Futurs, un oeil dans le rétro
La ville de demain a-t-elle l’oeil rivé sur le passé ? A bien y regarder, tout converge pour répondre par l’affirmative. Mais cela est-il nécessairement une mauvaise chose ? Comme souvent, cela dépend de la manière dont on y puise ces références…
“Chaque époque rêve la suivante.” Cette célèbre citation de l’historien Jules Michelet a le parfum de l’évidence. Pourtant, la mettre en regard des réalités contemporaines amène à la questionner, voire à la contredire. Car aujourd’hui l’innovation se fait souvent dans le sens inverse des aiguilles d’une montre, l’oeil pointé vers le passé et non plus vers l’avenir. Nous nous en étions d’ailleurs étonnés, voire même attristés, dans un précédent billet aux allures de tribune avec pour cri de guerre : rendez-nous le futur ! L’heure est aujourd’hui venue d’approfondir l’autopsie de ces “futurs passés” qui érigent la ville et l’innovation, avec en creux cette alléchante question : faut-il jeter les rétrofuturs avec l’eau de la prospective ?
Un courant d’art du courant d’air
Il n’y a en effet qu’à ouvrir les yeux pour constater que notre époque rêve surtout de la précédente ; ou plutôt, que notre époque rêve avec les yeux de la précédente, et non avec ses propres yeux.
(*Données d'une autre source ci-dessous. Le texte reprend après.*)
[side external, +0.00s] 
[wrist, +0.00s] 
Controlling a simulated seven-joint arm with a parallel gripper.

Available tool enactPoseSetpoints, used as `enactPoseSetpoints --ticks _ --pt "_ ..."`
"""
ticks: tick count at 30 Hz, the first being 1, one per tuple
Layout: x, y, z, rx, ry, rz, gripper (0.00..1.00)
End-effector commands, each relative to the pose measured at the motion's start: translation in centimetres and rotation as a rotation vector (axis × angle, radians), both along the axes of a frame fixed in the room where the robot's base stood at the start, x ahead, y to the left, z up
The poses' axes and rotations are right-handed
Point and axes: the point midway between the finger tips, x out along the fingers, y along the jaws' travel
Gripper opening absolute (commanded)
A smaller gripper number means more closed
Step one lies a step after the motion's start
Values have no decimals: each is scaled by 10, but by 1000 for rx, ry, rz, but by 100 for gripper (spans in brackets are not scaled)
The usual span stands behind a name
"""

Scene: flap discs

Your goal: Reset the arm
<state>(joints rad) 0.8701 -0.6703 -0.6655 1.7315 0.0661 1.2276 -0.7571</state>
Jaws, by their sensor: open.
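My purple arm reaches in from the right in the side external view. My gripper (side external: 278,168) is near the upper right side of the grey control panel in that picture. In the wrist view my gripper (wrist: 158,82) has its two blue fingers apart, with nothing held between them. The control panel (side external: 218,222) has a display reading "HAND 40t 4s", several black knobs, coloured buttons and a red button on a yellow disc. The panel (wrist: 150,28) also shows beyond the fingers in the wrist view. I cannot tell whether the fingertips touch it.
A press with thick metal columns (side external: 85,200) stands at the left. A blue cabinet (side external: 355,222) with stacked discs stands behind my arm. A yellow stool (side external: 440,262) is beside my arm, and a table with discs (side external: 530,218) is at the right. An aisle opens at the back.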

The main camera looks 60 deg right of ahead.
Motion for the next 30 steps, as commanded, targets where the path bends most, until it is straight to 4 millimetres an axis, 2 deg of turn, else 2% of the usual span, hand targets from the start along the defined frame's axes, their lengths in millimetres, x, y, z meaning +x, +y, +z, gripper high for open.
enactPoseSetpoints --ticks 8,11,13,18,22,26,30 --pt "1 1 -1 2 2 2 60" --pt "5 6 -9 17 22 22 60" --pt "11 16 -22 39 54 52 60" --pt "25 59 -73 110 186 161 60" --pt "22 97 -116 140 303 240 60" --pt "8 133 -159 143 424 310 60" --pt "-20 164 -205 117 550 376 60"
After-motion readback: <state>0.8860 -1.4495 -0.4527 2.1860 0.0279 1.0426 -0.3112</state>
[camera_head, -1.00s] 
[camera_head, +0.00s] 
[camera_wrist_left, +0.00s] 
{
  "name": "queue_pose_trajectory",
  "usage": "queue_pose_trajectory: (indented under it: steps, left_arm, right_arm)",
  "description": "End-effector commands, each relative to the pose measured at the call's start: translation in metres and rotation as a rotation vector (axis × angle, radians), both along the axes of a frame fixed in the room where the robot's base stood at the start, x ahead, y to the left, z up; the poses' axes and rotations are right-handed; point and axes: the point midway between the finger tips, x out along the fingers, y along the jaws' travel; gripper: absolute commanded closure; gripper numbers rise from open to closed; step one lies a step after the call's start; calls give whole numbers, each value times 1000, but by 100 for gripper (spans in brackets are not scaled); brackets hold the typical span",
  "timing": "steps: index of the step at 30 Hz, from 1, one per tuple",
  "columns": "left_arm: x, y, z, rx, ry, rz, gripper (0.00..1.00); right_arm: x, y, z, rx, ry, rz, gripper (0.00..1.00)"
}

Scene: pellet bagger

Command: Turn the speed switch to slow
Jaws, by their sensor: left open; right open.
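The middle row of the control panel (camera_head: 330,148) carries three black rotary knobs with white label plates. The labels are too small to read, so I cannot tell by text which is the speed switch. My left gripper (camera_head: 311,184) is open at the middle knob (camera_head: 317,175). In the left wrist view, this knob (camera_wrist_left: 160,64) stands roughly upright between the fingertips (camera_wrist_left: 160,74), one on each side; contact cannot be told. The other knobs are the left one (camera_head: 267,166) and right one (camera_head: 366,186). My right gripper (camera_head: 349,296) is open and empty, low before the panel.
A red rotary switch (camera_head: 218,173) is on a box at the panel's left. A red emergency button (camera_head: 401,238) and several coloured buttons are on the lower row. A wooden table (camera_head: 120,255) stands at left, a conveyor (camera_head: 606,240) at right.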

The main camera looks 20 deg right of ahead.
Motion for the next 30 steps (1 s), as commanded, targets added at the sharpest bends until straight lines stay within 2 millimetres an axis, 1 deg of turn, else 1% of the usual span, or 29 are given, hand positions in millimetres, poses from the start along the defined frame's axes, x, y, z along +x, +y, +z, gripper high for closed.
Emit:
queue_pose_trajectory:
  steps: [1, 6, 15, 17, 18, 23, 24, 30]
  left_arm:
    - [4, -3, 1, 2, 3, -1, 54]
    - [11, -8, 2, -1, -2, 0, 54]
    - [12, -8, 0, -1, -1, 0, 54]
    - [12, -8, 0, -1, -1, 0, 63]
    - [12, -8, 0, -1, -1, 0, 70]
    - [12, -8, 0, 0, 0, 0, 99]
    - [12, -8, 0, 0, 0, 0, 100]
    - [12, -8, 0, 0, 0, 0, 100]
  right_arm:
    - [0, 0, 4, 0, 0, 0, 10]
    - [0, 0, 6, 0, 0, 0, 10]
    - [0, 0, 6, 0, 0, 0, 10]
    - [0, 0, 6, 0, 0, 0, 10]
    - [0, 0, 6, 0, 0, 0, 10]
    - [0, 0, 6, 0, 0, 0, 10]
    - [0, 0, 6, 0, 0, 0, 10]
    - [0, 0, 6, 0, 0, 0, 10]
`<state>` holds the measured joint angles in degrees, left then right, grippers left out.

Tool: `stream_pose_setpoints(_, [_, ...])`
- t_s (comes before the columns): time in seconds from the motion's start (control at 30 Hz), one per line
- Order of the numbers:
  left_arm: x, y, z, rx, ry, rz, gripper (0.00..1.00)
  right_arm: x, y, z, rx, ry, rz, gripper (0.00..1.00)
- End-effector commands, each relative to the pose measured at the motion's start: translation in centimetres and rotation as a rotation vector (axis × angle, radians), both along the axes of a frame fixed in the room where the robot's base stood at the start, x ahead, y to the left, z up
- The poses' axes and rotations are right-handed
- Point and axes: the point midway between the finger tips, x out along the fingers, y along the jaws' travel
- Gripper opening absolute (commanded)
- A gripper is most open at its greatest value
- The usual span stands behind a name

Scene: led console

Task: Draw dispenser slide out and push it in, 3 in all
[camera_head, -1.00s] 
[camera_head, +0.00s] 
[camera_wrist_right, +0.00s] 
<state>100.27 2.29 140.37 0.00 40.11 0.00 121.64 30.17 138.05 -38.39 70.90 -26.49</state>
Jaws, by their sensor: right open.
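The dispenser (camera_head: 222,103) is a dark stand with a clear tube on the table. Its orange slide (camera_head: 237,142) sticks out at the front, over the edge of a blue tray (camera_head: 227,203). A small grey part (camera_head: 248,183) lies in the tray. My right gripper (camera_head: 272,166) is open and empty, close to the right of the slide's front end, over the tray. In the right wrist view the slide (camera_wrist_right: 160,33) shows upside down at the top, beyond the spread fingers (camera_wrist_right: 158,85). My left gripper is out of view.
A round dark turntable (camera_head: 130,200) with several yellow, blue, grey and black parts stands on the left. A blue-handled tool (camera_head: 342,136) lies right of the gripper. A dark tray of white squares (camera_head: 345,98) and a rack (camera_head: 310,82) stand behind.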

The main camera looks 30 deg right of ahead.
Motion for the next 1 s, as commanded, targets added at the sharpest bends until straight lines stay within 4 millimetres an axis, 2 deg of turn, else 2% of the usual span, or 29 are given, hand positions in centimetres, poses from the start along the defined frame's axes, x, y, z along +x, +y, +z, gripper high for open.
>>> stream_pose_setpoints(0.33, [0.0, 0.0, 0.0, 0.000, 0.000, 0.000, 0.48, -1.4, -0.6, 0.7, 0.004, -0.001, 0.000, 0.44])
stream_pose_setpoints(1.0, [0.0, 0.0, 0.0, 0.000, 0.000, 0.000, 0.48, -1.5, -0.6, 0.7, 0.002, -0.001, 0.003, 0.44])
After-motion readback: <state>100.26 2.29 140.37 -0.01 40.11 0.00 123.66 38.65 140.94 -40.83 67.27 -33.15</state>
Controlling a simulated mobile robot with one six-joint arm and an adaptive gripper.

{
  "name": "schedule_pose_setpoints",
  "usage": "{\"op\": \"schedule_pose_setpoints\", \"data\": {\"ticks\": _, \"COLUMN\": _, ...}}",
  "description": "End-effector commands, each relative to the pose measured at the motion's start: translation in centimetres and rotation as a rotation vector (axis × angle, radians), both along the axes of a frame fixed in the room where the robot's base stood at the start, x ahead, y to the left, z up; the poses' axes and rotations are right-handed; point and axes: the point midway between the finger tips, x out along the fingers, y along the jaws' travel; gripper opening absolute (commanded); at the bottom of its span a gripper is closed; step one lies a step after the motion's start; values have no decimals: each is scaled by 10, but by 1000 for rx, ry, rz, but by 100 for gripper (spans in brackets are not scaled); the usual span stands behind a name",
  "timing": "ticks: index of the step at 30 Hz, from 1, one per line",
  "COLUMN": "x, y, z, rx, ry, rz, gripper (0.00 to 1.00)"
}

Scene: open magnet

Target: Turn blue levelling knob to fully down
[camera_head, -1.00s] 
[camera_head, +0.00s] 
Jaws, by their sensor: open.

Cela porte un nom : le rétrofuturisme, une “tendance dans les arts créatifs montrant l’influence des représentations de l’avenir produites jusque dans les années 1970” selon Wikipedia. Ce terme se rapporte donc essentiellement aux Beaux-Arts, et par corollaire à des domaines qui nous concernent ici : l’architecture, le design, et même l’urbanisme si on pousse la logique. Sans oublier l’innovation technologique, porte-drapeau de la prospective, dont la collusion avec le rétrofuturisme a inspiré le dernier ouvrage de Nicolas Nova : “Futurs ? La panne des imaginaires technologiques”.
“Si l’on revient à la question de l’avenir et de ses représentations imaginaires et imaginées, cette condition post-moderne donne malheureusement un sentiment de tourner en rond, ou de rester enfermés dans un ensemble de références limitées. Doit-on se cantonner à voir se répéter les mêmes idées ?”
L’architecture en panne
Car c’est bien là que le bât blesse. Certes, il paraît que les vieux pots font les meilleures soupes ; mais à force de réinventer l’eau chaude, celle-ci a un goût bien fade. Transit-City s’en était d’ailleurs offusqué dans divers billets de blog, fustigeant certains « starchitectes » obnubilés par la science-fiction des années 50. Il en va de même du monorail initialement proposé par Christian de Portzamparc pour le Grand Paris, qui reprend presque trait pour trait certaines illustrations futuristes vieilles de plusieurs décennies.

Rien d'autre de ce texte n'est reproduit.